DATA LINES:
-=-=-=-=-
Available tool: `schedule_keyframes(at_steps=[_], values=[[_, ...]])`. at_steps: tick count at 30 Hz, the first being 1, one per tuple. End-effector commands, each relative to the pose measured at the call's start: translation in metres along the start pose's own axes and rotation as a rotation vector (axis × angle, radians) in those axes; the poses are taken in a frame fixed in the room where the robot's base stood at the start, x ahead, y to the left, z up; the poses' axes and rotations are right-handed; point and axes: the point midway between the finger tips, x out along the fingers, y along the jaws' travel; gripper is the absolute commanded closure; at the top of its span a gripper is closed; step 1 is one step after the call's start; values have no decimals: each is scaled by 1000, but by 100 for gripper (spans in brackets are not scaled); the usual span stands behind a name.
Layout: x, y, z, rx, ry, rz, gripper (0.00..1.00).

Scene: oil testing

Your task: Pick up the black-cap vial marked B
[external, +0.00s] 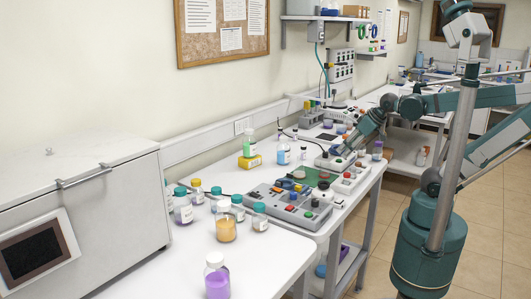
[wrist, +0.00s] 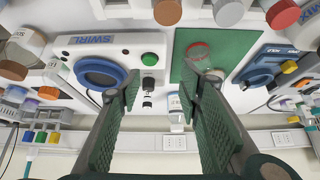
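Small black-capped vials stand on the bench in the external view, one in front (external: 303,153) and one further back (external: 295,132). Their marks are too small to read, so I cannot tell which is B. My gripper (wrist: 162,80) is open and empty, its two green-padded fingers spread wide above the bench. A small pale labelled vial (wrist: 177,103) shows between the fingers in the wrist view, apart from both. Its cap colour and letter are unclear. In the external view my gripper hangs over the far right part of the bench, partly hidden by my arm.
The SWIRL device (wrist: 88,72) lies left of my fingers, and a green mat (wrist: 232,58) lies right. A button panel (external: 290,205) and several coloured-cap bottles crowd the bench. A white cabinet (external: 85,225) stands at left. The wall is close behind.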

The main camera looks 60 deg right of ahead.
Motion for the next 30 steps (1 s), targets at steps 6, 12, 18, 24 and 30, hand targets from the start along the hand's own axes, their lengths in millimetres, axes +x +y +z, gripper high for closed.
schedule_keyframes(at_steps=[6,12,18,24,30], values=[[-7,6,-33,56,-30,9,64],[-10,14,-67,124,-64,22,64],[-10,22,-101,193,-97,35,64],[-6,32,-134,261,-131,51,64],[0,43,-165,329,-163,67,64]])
-=-=-=-=-
TASK STATEMENT: Quote the listing above in full, except for the pictures.

ANSWER IN FULL:
Available tool: `schedule_keyframes(at_steps=[_], values=[[_, ...]])`. at_steps: tick count at 30 Hz, the first being 1, one per tuple. End-effector commands, each relative to the pose measured at the call's start: translation in metres along the start pose's own axes and rotation as a rotation vector (axis × angle, radians) in those axes; the poses are taken in a frame fixed in the room where the robot's base stood at the start, x ahead, y to the left, z up; the poses' axes and rotations are right-handed; point and axes: the point midway between the finger tips, x out along the fingers, y along the jaws' travel; gripper is the absolute commanded closure; at the top of its span a gripper is closed; step 1 is one step after the call's start; values have no decimals: each is scaled by 1000, but by 100 for gripper (spans in brackets are not scaled); the usual span stands behind a name.
Layout: x, y, z, rx, ry, rz, gripper (0.00..1.00).

Scene: oil testing

Your task: Pick up the black-cap vial marked B
[external, +0.00s] 
[wrist, +0.00s] 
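Small black-capped vials stand on the bench in the external view, one in front (external: 303,153) and one further back (external: 295,132). Their marks are too small to read, so I cannot tell which is B. My gripper (wrist: 162,80) is open and empty, its two green-padded fingers spread wide above the bench. A small pale labelled vial (wrist: 177,103) shows between the fingers in the wrist view, apart from both. Its cap colour and letter are unclear. In the external view my gripper hangs over the far right part of the bench, partly hidden by my arm.
The SWIRL device (wrist: 88,72) lies left of my fingers, and a green mat (wrist: 232,58) lies right. A button panel (external: 290,205) and several coloured-cap bottles crowd the bench. A white cabinet (external: 85,225) stands at left. The wall is close behind.

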The main camera looks 60 deg right of ahead.
Motion for the next 30 steps (1 s), targets at steps 6, 12, 18, 24 and 30, hand targets from the start along the hand's own axes, their lengths in millimetres, axes +x +y +z, gripper high for closed.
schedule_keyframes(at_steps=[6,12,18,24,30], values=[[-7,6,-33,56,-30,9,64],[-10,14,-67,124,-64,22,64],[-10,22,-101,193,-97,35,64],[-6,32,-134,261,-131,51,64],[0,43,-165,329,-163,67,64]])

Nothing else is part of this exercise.